Our decision to hold this issue waived does not, as defendant argues, contravene Henderson v. Morgan (1976), 426 U.S. 637, 49 L. Ed. 2d 108, 96 S. Ct. 2253, since the circumstances there involved are clearly distinguishable from those before us. The defendant in Henderson had *9been indicted on a charge of first-degree murder but pleaded guilty to second-degree murder. In the trial judge’s admonitions, however, “[t] here was no discussion of the elements of the offense of second-degree murder, no indication that the nature of the offense had ever been discussed with [defendant], and no reference of any kind to the requirement of intent to cause the death of the victim.” (426 U.S. 637, 642-43; 49 L. Ed. 2d 108, 113, 96 S. Ct. 2253, 2256.) The United States Supreme Court accordingly held that the plea was involuntary and that the judgment of conviction entered thereon violated due process. Here, however, defendant was charged by information with and admonished by the trial judge as to the same offense of attempted murder.

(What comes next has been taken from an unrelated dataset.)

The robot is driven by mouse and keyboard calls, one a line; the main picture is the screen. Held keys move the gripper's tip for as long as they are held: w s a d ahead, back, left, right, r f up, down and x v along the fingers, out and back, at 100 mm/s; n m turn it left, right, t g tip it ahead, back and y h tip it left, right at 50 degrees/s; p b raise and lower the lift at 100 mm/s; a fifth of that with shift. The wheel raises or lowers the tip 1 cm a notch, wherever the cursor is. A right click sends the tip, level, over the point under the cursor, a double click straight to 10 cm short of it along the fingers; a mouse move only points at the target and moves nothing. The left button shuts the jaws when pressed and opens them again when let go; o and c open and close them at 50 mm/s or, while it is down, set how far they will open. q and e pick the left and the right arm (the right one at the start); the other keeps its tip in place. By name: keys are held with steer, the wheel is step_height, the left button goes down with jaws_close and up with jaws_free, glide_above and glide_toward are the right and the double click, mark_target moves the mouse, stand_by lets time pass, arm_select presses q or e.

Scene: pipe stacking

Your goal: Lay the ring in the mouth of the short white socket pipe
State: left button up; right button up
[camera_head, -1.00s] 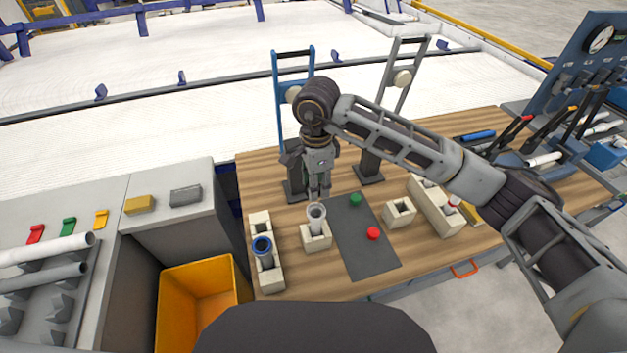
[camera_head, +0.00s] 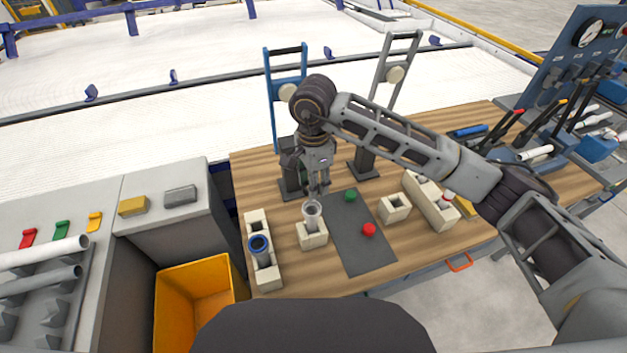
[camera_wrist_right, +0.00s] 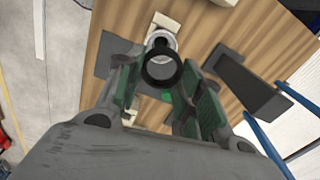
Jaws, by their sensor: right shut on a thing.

We find no error in the appellate court’s determination that defendant had not been denied the effective assistance of counsel. While failure of defense counsel to assign the trial court’s admonitions as error in the motion to vacate may have been poor judgment, it does not amount to the incompetence required by our decisions (see People v. Hills (1980), 78 Ill. 2d 500; People v. Murphy (1978), 72 Ill. 2d 421).

The judgment of the appellate court is accordingly reversed and the cause is remanded to that court for consideration of additional issues defendant maintains were raised but not considered by the appellate court in its disposition of this cause. People v. Roberts (1979), 75 Ill. 2d 1.

Reversed and remanded, with directions.